Understanding Mortgage Pre-Qualification
A pre-qualification for a mortgage is basically an opinion by a lender, provided as a letter or a certificate, that states that they believe a potential borrower will be able to qualify for a loan. The lender bases their opinion upon credit, employment, income, debt, and asset information provided by the potential borrower. In some cases, the lender will, with the potential borrower's permission, also pull the borrower's credit report. Here's what a typical pre-qualification form might look like.

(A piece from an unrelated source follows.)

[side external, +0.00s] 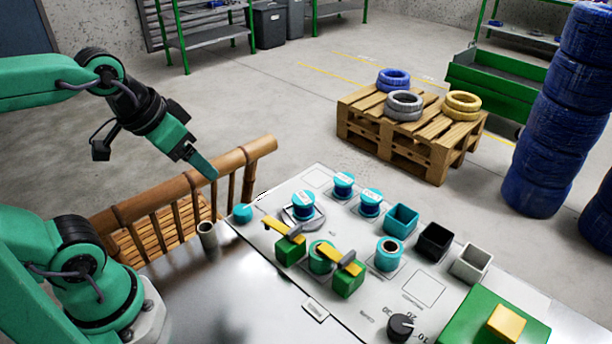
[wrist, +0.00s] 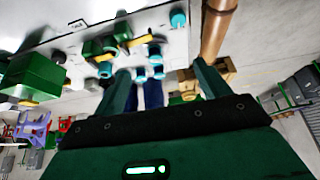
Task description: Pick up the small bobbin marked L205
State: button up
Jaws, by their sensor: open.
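Several small teal bobbins stand on the grey panel. One bobbin (side external: 303,208) with a white top label sits on a round grey holder. Two more labelled bobbins (side external: 343,186) and (side external: 370,203) stand behind it to the right. The labels are too small to read, so I cannot tell which is L205. Another teal bobbin (side external: 389,254) with a dark centre stands nearer the front. My gripper (side external: 203,165) is open and empty, up and left of the panel, apart from every bobbin. In the wrist view, my gripper (wrist: 163,84) has its fingers spread apart.
Teal (side external: 401,219), black (side external: 434,241) and white (side external: 470,263) open boxes line the right. A bamboo rail (side external: 235,158) runs beneath my gripper.

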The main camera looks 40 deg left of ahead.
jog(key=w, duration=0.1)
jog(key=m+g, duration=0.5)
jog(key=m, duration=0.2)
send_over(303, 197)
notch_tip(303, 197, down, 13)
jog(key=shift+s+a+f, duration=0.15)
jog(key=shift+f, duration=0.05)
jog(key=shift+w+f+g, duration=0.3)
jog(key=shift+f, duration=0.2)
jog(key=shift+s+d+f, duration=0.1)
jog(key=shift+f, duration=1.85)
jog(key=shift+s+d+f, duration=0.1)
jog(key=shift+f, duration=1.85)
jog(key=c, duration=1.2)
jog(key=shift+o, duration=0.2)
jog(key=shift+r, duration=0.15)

A pre-qualification opinion is provided on the basis of unverified information provided by the potential borrower. Because of this, it does not guarantee that the borrower will actually obtain a loan. It simply states that it is "likely" that they will be able to obtain a loan should all of the provided information be satisfactorily verified. Obviously, a pre-qualification where the lender is allowed to pull credit is somewhat stronger, but there is still a substantial body of unverified information even if credit has been pulled.
A mortgage pre-qualification letter or certificate will typically state the maximum loan amount for which a borrower would qualify, at a given interest rate, for a given term (e.g., 30 years). It may also state the type of mortgage loan as well (e.g., fixed or adjustable). The letter or certificate will also include a disclaimer stating that this is subject to verification of credit, employment, income, and asset information, as well as a satisfactory property appraisal.

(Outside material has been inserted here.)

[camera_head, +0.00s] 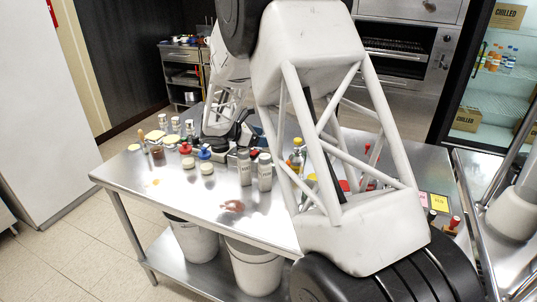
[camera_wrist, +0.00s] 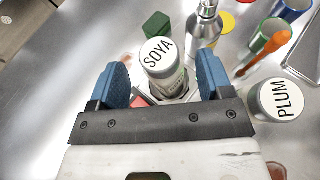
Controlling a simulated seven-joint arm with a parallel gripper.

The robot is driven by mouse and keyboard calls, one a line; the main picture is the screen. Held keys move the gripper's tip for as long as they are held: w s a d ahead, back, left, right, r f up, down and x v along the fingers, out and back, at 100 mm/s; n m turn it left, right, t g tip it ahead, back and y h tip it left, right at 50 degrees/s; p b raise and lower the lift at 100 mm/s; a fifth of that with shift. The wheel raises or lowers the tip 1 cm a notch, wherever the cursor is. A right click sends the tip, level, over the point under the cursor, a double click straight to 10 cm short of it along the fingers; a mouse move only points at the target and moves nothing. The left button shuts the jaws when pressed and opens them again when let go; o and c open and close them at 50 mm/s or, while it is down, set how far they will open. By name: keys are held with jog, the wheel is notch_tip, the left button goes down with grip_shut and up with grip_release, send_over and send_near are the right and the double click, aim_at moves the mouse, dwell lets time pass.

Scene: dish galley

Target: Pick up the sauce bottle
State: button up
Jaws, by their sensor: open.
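A bottle with a round white top reading SOYA (camera_wrist: 157,52) and a grey-green body stands between the two blue fingers of my gripper (camera_wrist: 163,66) in the wrist view. The fingers are open, one on each side of it, with a gap visible on the left. I cannot tell whether the right finger touches it. A second container with a white top reading PLUM (camera_wrist: 281,99) stands to the right, outside the fingers. In the head view my dark gripper is partly hidden among things at the table's far side, and the bottle in it cannot be made out.
Behind the SOYA bottle are a green block (camera_wrist: 157,24) and a silver bottle (camera_wrist: 205,25) close to the right finger. The steel table (camera_head: 205,208) holds two tall grey shakers (camera_head: 265,176) and several jars. Its front left is mostly clear, with a reddish smear (camera_head: 232,206).

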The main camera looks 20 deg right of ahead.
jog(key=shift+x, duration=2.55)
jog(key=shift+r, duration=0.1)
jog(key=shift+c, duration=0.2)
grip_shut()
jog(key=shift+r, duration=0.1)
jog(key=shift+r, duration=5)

Here's what a typical mortgage pre-approval letter might look like.
Understanding Mortgage Pre-Approval
A pre-approval, on the other hand, is a much more rigorous process. In a pre-approval the same information is requested, but unlike a pre-qualification, the information is verified.
The disclaimers on a pre-approval are typically subject to satisfactory property appraisal and no meaningful changes in the borrower's financial position (for example, loss of job) or market conditions (for example, a sharp rise in interest rates).
A pre-approval may state that the individual is pre-approved for a certain type of loan at a particular rate over a particular term. The pre-approval may also be stated as a monthly payment amount, in which case some work needs to be done to back in to the purchase price of a home.
While a pre-approval is still not a guarantee of a loan, it is much more likely that a pre-approved home shopper will obtain a loan than a pre-qualified home shopper, or an individual who has neither.
Benefits of Pre-Qualification and/or Pre-Approval
There are many benefits to being pre-qualified or pre-approved for a mortgage. The first benefit, and probably the most fundamental benefit, is that the home shopper will know how much they can afford to spend on a house. In addition, many or most realtors will not work with a potential buyer or show them homes unless they are at least pre-qualified for a mortgage. They do not want to waste their own time showing houses that the buyer cannot afford, or going through the whole offer/acceptance process only to find out that the buyer cannot qualify for a loan.
Another major benefit of pre-qualification and pre-approval is that the potential buyer will be in a much stronger negotiating position if they should make an offer on a home. Selling realtors and individuals selling their home take the offer from a potential buyer who is pre-qualified much more seriously than an offer from someone who is not. They would also take the offer of a potential buyer who is pre-approved more seriously than the offer of someone who is simply pre-qualified. In each case, they have a higher degree of confidence that the buyer will be able to obtain the necessary mortgage financing to close the deal.